-- Start of GIVEN MATERIAL --

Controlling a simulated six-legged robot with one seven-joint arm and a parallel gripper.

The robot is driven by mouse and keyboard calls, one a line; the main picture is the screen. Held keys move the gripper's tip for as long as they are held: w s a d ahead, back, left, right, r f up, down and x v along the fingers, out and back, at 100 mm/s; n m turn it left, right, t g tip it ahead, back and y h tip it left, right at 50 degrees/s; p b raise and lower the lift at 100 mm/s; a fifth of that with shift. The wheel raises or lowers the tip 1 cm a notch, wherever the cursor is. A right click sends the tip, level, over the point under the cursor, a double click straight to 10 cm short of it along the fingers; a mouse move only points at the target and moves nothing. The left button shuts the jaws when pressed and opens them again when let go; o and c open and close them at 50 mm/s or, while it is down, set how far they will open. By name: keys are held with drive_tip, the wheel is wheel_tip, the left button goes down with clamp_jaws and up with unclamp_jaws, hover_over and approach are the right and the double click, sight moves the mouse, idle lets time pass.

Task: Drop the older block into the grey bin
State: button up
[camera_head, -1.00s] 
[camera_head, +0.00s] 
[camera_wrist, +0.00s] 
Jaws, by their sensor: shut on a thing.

-- End of GIVEN MATERIAL --

**THE PROBLEM:** Return, unchanged, each line from the line containing "[camera_head, +0.00s]" through the last line of the material.

**SOLUTION TO THE PROBLEM:**
[camera_head, +0.00s] 
[camera_wrist, +0.00s] 
Jaws, by their sensor: shut on a thing.

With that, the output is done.